• _SET TASK_
Search the listing for the string "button" and copy every line that contains it.

*-*-*

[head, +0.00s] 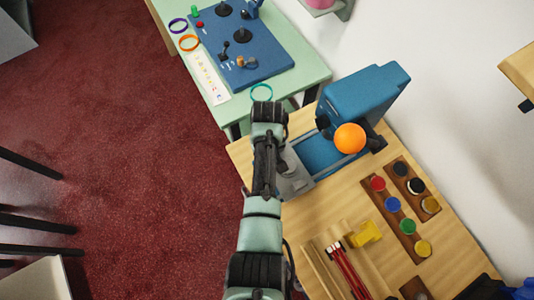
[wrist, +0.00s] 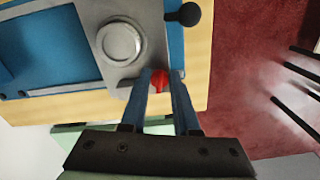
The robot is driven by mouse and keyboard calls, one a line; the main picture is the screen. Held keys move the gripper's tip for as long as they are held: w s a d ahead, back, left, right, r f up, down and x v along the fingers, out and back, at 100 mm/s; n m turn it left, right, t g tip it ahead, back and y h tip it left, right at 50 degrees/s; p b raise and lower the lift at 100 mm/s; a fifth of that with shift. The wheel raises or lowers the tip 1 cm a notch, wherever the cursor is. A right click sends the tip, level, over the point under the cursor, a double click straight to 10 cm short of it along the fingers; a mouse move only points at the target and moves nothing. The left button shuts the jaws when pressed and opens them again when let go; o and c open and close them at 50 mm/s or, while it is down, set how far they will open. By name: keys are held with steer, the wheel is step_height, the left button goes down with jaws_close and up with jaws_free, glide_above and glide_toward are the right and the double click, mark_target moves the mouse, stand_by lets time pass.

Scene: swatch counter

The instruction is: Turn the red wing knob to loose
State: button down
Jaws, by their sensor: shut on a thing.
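The red wing knob (wrist: 160,79) shows in the wrist view between my fingertips, at the lower edge of a grey plate (wrist: 147,10) on the blue machine (wrist: 45,45). My gripper (wrist: 162,78) is shut on the red knob, one finger on each side. A round grey dial (wrist: 121,43) lies just up and left of the knob. In the head view my wrist hides the knob, and my fingers cannot be made out. The blue machine (head: 362,92) stands there to the right of my wrist, its grey plate (head: 296,180) partly behind my arm. Any loose marking cannot be read.
An orange ball (head: 349,138) sits on the machine. A black ball-ended lever (wrist: 188,14) is close to the knob. The wooden counter (head: 345,205) also holds coloured pots, a yellow object (head: 366,234) and red sticks (head: 346,272). A green table (head: 310,67) stands beyond.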

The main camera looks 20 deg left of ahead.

*-*-*

• _EXERCISE SOLUTION_
The robot is driven by mouse and keyboard calls, one a line; the main picture is the screen. Held keys move the gripper's tip for as long as they are held: w s a d ahead, back, left, right, r f up, down and x v along the fingers, out and back, at 100 mm/s; n m turn it left, right, t g tip it ahead, back and y h tip it left, right at 50 degrees/s; p b raise and lower the lift at 100 mm/s; a fifth of that with shift. The wheel raises or lowers the tip 1 cm a notch, wherever the cursor is. A right click sends the tip, level, over the point under the cursor, a double click straight to 10 cm short of it along the fingers; a mouse move only points at the target and moves nothing. The left button shuts the jaws when pressed and opens them again when let go; o and c open and close them at 50 mm/s or, while it is down, set how far they will open. By name: keys are held with steer, the wheel is step_height, the left button goes down with jaws_close and up with jaws_free, glide_above and glide_toward are the right and the double click, mark_target moves the mouse, stand_by lets time pass.
State: button down

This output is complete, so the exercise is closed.